Ainsi Le Monde des religions a-t-il interrogé 1 021 catholiques et les résultats sont aussi surprenants. Plus de la moitié ne vont jamais à la messe, sauf
exceptionnellement pour un mariage, un baptême, des funérailles ou pour une fête (31 %). Seuls 8 % restent fidèles à la messe du dimanche : ils étaient
37 % en 1948, 25 % en 1968, 13 % en 1988.
 
L'EXISTENCE DE DIEU
 
Ces chiffres donnent la mesure de l'effondrement, même si la pratique catholique ne se résume plus, depuis longtemps, à l'obligation de la messe dominicale.
Plus du quart des catholiques disent prier au moins une fois par semaine, soit une confirmation de la préférence pour des pratiques religieuses de type
individuel.
 
Les croyances s'effritent également.

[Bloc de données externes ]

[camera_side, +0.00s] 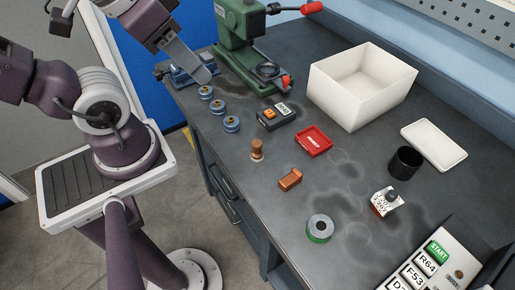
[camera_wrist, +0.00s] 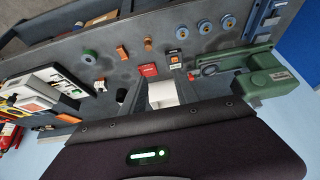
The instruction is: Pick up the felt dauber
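A small brown wooden peg with a rounded top (camera_side: 257,149), which looks like the felt dauber, stands upright on the dark bench near its front edge. It also shows in the wrist view (camera_wrist: 148,44). An orange-brown block (camera_side: 290,179) lies to its right, apart from it. My gripper (camera_side: 204,76) is at the upper left of the side view, above the bench's left end and well away from the peg. Only a grey flat part of it shows, and I cannot tell its opening.
Blue spools (camera_side: 232,124), a black box with an orange button (camera_side: 275,117) and a red tray (camera_side: 313,141) surround the peg loosely. A green press (camera_side: 238,28) stands at the back left. A white bin (camera_side: 337,94), black cup (camera_side: 404,163), labelled bottle (camera_side: 379,208) and tape roll (camera_side: 320,228) are farther right.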

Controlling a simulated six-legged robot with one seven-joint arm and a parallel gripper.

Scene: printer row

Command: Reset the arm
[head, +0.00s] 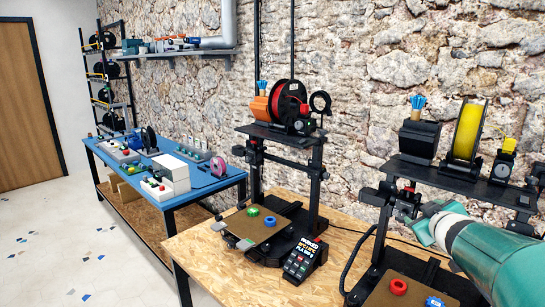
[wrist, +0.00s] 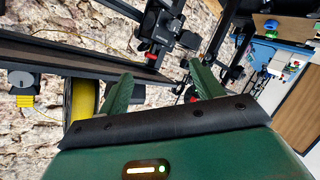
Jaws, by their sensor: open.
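My green arm comes in from the right edge of the head view. My gripper (head: 424,228) is in front of the right-hand printer's frame, below its top shelf. In the wrist view, my gripper (wrist: 162,86) shows two green fingers spread apart with nothing between them. The printer's dark shelf (wrist: 50,56) and a yellow spool (wrist: 80,100) lie beyond the left finger there. I cannot tell whether the gripper touches the printer.
The right printer's bed (head: 385,292) holds a red ring (head: 398,287) and a blue piece. A blue table (head: 205,186) stands further back. Floor at left is clear.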

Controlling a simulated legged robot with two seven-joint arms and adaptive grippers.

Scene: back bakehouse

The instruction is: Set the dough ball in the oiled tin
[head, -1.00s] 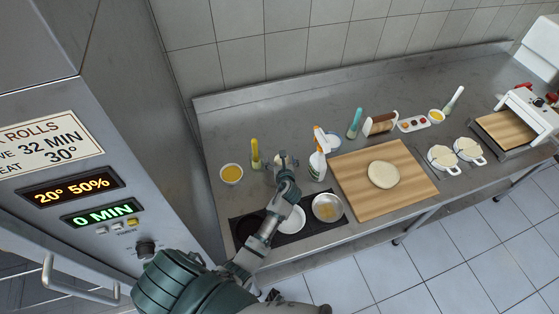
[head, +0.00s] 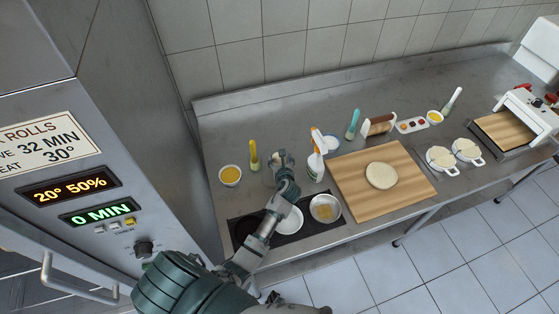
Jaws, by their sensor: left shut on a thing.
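My left gripper (head: 282,159) is over the counter, between a yellow-handled brush and a spray bottle. It is shut on a small pale thing, mostly hidden by the fingers; I cannot tell for sure whether it is the dough ball. A pale round of dough (head: 381,175) lies on the wooden board (head: 345,190). My right gripper is not in view.
A yellow bowl (head: 230,175), the yellow-handled brush (head: 254,157) and the spray bottle (head: 316,162) stand close to my gripper. Two white handled cups (head: 441,158) are right of the board. A tall oven (head: 150,150) bounds the left.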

Seuls 52 % des catholiques jugent « certaine » ou « probable » l'existence de Dieu. Et c'est une minorité (18 %) qui
croit en un « Dieu personnel » - vérité fondamentale du christianisme - contre une grosse majorité (79 %) qui identifie Dieu à une notion plus vague de
« force, énergie ou es prit ». 58 % croient à la résurrection du Christ et 38 % à la virginité de Marie. Seules résistent les croyances aux miracles (64
%), au diable (33 %), à l'idée que la mort n'est pas « l'étape ultime » (74 %).
 
Un élément d'identité commune demeure très fort : l'appartenance à une Eglise dont les catholiques ont plutôt une bonne image (76 %). Benoît XVI obtient
71 % d'opinions favorables (contre 18 %). Les mêmes réclament pourtant ardemment le mariage des prêtres (81 %) et l'ordination de femmes-prêtres (79 %),
des réformes qui font figure d'épouvantail à Rome.